Start of Entries shown

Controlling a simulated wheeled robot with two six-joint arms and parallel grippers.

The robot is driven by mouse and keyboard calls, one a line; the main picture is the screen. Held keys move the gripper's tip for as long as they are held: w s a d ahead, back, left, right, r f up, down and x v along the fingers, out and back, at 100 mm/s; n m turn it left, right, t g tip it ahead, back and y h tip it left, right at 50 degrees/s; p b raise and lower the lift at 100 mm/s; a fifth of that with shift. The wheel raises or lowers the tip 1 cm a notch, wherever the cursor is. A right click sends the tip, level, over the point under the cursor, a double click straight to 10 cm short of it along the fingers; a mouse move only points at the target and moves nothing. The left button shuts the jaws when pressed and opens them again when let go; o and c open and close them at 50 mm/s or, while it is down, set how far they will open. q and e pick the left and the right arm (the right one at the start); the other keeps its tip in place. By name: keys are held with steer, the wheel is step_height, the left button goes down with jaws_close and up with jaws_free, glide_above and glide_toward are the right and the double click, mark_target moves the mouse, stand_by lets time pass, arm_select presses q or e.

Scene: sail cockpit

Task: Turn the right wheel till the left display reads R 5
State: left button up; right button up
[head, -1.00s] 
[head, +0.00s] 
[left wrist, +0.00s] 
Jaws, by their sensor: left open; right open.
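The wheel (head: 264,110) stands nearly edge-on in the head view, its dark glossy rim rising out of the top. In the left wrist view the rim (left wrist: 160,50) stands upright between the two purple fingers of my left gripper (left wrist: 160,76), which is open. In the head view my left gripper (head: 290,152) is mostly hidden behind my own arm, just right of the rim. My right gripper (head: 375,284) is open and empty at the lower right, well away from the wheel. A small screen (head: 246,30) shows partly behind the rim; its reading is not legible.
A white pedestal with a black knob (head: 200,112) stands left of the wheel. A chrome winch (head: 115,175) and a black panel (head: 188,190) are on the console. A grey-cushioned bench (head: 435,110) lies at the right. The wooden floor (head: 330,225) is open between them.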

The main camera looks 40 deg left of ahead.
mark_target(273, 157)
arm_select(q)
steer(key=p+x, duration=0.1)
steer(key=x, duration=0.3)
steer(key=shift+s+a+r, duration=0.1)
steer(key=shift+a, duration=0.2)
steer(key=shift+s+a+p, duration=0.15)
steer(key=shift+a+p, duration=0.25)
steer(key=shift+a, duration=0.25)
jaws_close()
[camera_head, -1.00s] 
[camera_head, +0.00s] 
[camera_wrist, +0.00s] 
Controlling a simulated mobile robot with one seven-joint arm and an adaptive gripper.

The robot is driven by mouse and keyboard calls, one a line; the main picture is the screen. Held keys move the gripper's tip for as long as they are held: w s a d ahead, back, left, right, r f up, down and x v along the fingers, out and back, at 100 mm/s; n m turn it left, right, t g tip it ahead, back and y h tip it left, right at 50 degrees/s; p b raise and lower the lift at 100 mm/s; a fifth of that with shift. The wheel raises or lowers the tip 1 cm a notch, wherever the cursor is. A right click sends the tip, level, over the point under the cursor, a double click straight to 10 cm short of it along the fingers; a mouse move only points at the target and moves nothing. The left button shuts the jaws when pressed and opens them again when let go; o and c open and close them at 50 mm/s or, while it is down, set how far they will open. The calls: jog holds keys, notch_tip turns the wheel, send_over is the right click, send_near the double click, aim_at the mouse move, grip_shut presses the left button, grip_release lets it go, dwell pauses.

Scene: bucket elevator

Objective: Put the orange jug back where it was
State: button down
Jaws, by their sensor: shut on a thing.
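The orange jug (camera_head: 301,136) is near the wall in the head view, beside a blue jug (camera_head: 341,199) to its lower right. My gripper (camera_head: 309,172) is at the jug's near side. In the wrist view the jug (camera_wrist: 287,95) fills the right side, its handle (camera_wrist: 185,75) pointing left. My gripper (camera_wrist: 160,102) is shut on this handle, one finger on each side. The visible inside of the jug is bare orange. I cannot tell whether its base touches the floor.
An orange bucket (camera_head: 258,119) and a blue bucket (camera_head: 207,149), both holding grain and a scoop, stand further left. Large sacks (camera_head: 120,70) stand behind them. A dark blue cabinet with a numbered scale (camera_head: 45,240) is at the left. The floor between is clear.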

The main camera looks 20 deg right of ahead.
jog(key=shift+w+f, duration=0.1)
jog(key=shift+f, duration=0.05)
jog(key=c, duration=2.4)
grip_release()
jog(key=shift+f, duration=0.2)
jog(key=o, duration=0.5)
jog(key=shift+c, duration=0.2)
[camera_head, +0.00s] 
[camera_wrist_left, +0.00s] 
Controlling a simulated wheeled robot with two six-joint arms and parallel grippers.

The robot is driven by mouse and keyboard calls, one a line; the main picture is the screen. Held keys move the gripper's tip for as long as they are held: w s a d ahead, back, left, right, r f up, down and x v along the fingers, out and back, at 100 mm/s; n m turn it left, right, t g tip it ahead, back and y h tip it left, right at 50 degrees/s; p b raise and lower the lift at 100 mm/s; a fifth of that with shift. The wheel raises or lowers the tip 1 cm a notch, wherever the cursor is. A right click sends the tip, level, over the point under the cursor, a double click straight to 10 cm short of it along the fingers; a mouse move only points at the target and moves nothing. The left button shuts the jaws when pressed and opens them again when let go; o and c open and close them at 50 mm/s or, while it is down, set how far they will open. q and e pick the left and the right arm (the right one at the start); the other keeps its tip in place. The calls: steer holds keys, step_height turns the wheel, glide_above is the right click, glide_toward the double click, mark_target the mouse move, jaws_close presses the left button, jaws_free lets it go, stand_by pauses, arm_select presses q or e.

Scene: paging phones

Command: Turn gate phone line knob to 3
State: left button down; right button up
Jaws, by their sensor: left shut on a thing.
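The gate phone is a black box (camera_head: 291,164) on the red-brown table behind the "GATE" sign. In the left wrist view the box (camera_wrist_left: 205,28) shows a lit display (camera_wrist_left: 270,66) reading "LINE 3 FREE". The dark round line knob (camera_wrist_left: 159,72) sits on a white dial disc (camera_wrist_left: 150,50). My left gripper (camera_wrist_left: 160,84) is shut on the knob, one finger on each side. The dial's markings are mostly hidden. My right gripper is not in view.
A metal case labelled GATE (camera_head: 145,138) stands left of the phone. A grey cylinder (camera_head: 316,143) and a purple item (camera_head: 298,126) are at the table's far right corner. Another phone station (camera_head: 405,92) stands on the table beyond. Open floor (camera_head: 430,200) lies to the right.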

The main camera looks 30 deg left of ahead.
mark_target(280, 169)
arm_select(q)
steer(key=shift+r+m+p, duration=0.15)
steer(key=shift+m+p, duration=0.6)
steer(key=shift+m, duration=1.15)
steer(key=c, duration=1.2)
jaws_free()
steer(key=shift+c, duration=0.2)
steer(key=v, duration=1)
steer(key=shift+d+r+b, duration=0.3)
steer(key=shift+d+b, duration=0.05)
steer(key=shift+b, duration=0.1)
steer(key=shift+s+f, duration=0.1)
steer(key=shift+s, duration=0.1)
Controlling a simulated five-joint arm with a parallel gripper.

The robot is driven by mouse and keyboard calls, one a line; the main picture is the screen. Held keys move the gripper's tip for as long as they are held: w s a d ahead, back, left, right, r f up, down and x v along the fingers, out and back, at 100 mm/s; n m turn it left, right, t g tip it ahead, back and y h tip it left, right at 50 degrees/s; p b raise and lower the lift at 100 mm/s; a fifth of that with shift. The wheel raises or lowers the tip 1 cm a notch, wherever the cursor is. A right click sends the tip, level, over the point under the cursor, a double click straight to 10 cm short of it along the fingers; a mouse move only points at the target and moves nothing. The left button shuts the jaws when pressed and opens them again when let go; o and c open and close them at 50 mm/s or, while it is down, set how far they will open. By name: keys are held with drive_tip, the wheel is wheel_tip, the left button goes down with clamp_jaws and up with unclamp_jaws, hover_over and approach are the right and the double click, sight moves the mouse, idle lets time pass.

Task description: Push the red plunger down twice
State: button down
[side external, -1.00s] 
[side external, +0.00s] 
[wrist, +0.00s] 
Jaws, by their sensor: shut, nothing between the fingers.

End of Entries shown

Extract, exactly as they appear, the lines from the one containing "Task description: Push" through the final line.

## Task answer
Task description: Push the red plunger down twice
State: button down
[side external, -1.00s] 
[side external, +0.00s] 
[wrist, +0.00s] 
Jaws, by their sensor: shut, nothing between the fingers.

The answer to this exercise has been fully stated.